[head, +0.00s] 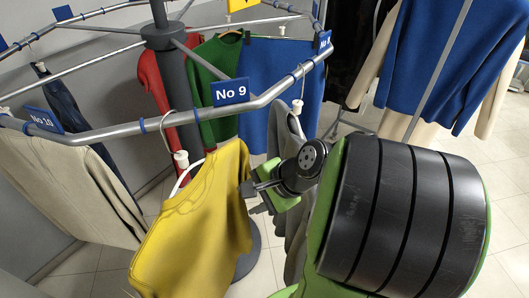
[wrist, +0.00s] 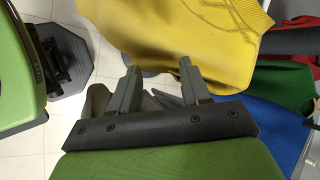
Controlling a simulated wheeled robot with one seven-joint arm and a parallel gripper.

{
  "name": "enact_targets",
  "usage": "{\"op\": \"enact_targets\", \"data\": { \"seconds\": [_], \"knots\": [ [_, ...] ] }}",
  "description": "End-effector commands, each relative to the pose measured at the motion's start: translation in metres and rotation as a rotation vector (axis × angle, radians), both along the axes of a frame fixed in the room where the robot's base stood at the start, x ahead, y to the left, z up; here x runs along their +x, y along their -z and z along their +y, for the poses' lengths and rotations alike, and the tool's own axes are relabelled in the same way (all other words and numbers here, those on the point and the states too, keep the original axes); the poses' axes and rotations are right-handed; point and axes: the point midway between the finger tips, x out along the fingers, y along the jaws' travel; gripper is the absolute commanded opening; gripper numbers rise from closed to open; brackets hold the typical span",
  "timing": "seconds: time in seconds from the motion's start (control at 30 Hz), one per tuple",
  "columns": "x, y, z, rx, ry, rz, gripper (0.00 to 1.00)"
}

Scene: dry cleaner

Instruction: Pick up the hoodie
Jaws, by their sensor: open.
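A yellow long garment (head: 195,225) hangs on a white hanger from the rail near the "No 9" sign. It also fills the top of the wrist view (wrist: 205,28), where a ribbed band shows. I cannot tell for sure whether it is the hoodie. A grey garment (head: 297,215) hangs just right of it, partly hidden by my arm; its shape is unclear. My gripper (head: 250,189) is open at the right edge of the yellow garment. In the wrist view its fingers (wrist: 160,68) are apart, close to the yellow cloth, with no cloth clearly held.
The metal rail (head: 110,130) curves in front of the garments around a dark post (head: 178,90). Red (head: 150,80), green (head: 217,70) and blue (head: 280,75) garments hang behind. A beige garment (head: 65,190) hangs left. A blue and cream garment (head: 440,60) hangs at the upper right.

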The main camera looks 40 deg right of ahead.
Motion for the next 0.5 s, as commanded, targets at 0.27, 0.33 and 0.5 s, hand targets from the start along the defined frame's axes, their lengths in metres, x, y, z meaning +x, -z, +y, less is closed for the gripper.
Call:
++++
■ **Objective**: Where a line contains the string "seconds", extract that line.

■ **Complete answer**:
  "usage": "{\"op\": \"enact_targets\", \"data\": { \"seconds\": [_], \"knots\": [ [_, ...] ] }}",
  "timing": "seconds: time in seconds from the motion's start (control at 30 Hz), one per tuple",

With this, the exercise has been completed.